Yes, this was the year.

And then Super Bowl LIII started. It … did not go well.

Three years later, they’re back in the Super Bowl – and hosting the big game to boot. And we’re back to believing that this year is the year.

Last spring, the club sent Goff to Detroit with a pair of first-round picks for a stronger arm in Matthew Stafford. Cooper Kupp won the lottery with that trade, while the Rams won the Odell Beckham Jr. sweepstakes mid-season to make the receiving group even scarier. The deep secondary is now led by Jalen Ramsey, Aaron Donald’s got a new BFF in Von Miller, and while McVay’s coaching staff has been picked apart and rebuilt a few times over as teams search for the next young offensive mind, the brains behind this playbook remain some of the game’s brightest.

Yes, this is the year.

… Right?

THE STORY OF THE SEASON: HOW THE RAMS REACHED SUPER BOWL LVI

Cincinnati’s Cinderella story was made for Hollywood, but L.A.’s was made in Hollywood – complete with the bright lights, big stars, and definitely some drama in there, too.

Ever since Tom Brady and the Tampa Bay Buccaneers hoisted the Lombardi Trophy on home soil last February, the heat has been on L.A. to do the same at SoFi. It’s been Super Bowl or bust ever since, and every move made – and draft pick dealt – has been done with that sparkly trophy in mind.

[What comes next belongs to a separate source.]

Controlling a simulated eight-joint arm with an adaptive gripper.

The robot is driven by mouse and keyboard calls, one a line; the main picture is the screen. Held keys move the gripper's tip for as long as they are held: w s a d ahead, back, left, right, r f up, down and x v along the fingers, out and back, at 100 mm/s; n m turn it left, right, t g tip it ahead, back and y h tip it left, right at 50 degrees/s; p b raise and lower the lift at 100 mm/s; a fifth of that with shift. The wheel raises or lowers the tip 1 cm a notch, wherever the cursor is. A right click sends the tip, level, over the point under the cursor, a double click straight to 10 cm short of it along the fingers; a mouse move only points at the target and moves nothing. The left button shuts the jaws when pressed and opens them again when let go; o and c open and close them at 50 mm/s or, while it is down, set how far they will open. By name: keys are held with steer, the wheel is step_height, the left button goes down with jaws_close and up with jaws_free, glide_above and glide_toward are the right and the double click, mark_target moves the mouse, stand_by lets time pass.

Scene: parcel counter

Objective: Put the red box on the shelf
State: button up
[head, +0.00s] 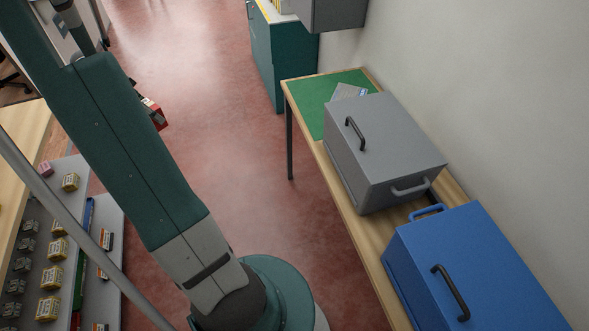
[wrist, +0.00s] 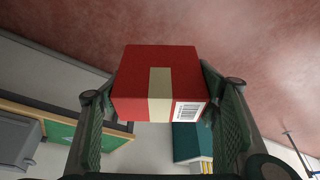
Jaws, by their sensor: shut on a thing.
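The red box (wrist: 133,73) has a pale tape strip and a white barcode label. In the wrist view my gripper (wrist: 160,92) is shut on it, with one finger at each side. In the head view a bit of red (head: 155,113), seemingly this box, shows past the right edge of my arm; the rest of it and my gripper are hidden there. A grey shelf unit (head: 70,205) stands at the lower left of the head view, with several small yellow-and-white and dark boxes on it. The held box is apart from it.
A wooden table (head: 347,205) with a green mat (head: 312,100) runs along the right wall. It bears a grey case (head: 400,140) and a blue case (head: 485,260). A teal cabinet (head: 275,55) stands behind it. The red floor (head: 215,110) between is clear.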

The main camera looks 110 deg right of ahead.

Landing Matthew Stafford in a blockbuster trade with Detroit was the first and biggest step, and the former Lion wasted no time answering questions about whether or not he could thrive in the spotlight. He completed 20 of 26 passes for 321 yards and three touchdowns without an interception in Week 1 and his top targets that game — Kupp, Van Jefferson, Tyler Higbee, Robert Woods — all saw significant action. MVP buzz was already flying, and McVay was downright giddy. A statement win over Brady and the Buccaneers in Week 3 told us these Rams were for real, and those MVP conversations quickly started to extend to Kupp, who’d gone from secret weapon to absolute star thanks to a strong connection with Stafford.

Of course, the season was not without its hiccups. The year started on a low note with the loss of starting running back Cam Akers, who suffered an Achilles injury and left Rams management scrambling to trade for Sony Michel from New England.

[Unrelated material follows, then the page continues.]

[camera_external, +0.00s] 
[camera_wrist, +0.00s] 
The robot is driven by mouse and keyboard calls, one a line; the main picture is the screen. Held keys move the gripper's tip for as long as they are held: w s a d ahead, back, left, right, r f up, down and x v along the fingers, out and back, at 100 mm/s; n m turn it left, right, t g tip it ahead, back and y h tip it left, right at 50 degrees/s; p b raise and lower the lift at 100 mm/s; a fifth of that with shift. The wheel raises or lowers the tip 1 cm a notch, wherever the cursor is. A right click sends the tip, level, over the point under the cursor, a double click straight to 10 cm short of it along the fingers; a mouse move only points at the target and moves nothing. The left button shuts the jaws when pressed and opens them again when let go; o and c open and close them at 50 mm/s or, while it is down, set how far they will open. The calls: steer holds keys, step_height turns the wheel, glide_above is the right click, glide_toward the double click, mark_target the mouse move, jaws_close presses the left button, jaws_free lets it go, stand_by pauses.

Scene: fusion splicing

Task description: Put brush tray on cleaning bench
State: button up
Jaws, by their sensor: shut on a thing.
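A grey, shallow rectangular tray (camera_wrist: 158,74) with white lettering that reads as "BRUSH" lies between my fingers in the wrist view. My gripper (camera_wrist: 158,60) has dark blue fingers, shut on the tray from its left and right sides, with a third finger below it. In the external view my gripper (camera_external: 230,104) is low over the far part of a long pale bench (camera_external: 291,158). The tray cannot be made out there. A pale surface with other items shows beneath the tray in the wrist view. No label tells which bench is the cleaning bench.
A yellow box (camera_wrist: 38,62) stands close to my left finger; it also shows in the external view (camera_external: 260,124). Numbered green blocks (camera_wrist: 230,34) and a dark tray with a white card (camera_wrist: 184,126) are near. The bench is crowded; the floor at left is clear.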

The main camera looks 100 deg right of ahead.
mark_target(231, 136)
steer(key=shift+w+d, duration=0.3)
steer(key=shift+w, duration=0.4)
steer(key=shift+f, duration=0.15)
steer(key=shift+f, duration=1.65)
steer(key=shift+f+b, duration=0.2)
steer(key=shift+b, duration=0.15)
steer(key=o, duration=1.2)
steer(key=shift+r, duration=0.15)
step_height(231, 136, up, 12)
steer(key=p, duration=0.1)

The month of November ended the team’s honeymoon phase, with the Rams going 0-3 and losing receiver Woods for the remainder of the season. But it also brought some highs, in the form of trading for Miller and landing Beckham Jr., whose dramatic exit from Cleveland couldn’t have come at a more perfect time.

As star-studded a roster as L.A. boasted, though, there had been a sense all year this was a team that lacked resilience and couldn’t win those grind-it-out games every season brings from time to time. That much was clear when it came to meetings with their California divisional rivals in San Francisco, to whom they lost twice this year … again.

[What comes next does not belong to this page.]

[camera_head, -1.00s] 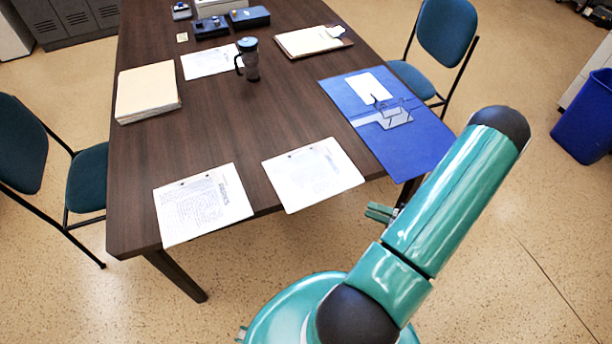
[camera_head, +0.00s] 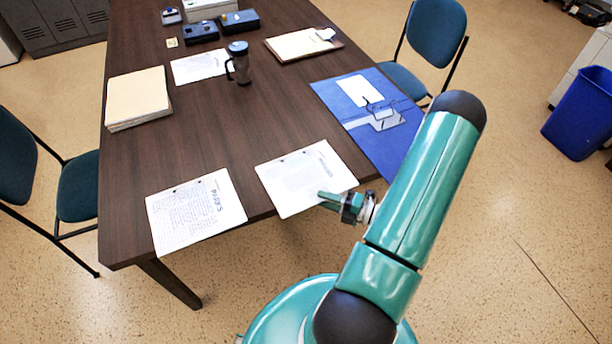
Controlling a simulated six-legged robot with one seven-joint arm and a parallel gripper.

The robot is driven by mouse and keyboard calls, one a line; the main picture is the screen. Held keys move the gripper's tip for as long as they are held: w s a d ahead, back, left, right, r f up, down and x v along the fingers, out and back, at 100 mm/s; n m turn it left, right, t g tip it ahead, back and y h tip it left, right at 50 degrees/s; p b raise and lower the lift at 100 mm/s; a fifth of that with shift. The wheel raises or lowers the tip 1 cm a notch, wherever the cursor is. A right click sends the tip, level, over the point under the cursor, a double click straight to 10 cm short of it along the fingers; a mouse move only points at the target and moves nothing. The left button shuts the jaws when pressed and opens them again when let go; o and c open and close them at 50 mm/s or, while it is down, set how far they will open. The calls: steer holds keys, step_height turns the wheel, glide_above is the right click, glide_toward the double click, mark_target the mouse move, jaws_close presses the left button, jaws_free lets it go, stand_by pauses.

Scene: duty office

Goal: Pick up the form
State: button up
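Two printed paper sheets lie at the near edge of the dark table (camera_head: 150,145); I cannot tell which one is the form. The left sheet (camera_head: 195,212) has dense print and overhangs the table edge. The right sheet (camera_head: 300,175) has fainter print, with its near corner by the edge. A third sheet (camera_head: 200,66) lies farther back beside a mug. My gripper (camera_head: 324,200) is at the near right corner of the right sheet, overlapping it in the picture. I cannot tell whether it touches the sheet or whether its fingers are open.
A blue mat (camera_head: 385,155) with a white card and a wire stand lies to the right. A paper stack (camera_head: 138,97), a lidded mug (camera_head: 238,62) and a clipboard (camera_head: 295,45) stand farther back. Chairs flank the table, and a blue bin (camera_head: 582,115) is at far right.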

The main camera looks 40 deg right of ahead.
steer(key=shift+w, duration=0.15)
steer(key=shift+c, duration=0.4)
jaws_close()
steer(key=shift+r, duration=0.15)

Could they win when it really counted? That was the big question that kept emerging. And in the Divisional round against Tampa Bay and the Conference Championship versus those 49er foes, we finally got our answer. Stafford’s spotlight keeps on shining.

THREE KEYS TO VICTORY

1. Aaron Donald
There’s no way you’ve survived a full NFL season and playoff slate without hearing about the porous state of the Bengals’ offensive line, but we’ll add to the chorus here. Joe Burrow was the most-sacked quarterback in the regular season (51) and has been brought down 12 times in these playoffs alone. That he still managed to propel the Bengals to the Super Bowl is a testament to his talent and the weapons around him. While Donald is undoubtedly the biggest threat to break through the line every snap, it’s not just him. Successfully stop Donald, and you’ve left Miller free to wreak havoc. Or Leonard Floyd. We saw, just last year, what happens when a star quarterback is left to run for his life on football’s biggest stage and it wasn’t pretty.

2. Sean McVay 2.0
Three years ago, when McVay was the shiny new coaching crush of the football world, he brought bright ideas and a creative offensive approach to L.A. that took them to the Super Bowl. Now, he’s still got all that — and he’s got the experience of losing, too. While part of the fun of Cincinnati’s run is their inexperience, the value of knowing what to expect from the game’s biggest stage should not be underestimated. It’s not just about the game, it’s about everything leading up to it – the emotions, the heightened pressure. Having an experienced coach to guide a team through that could be the difference between hoisting the trophy and leaving with heartbreak.

3. The Stafford-Kupp connection, and the OBJ conundrum
There’s no doubting the Bengals’ defence has been underestimated all season, and it has certainly come to play down the stretch and into the playoffs. But against the Rams’ multi-faceted offence, we can expect some troubles. Kupp has been an absolute revelation in L.A., collecting triple-crown honours as the league leader in catches, yards, and TDs through the air. Commit to double-coverage on him, and you’ve still got star receiver Beckham to worry about. Or Higbee. Or the underrated weapon that is Jefferson. This matchup has elite weapons, and plenty of them, on both sides of the ball. The Rams’ pass defence has struggled all season, ranking 22nd, and with the dynamic Ja’Marr Chase coming to town it feels like the key to stopping the Bengals will be to keep up with them — or, better yet, set the pace.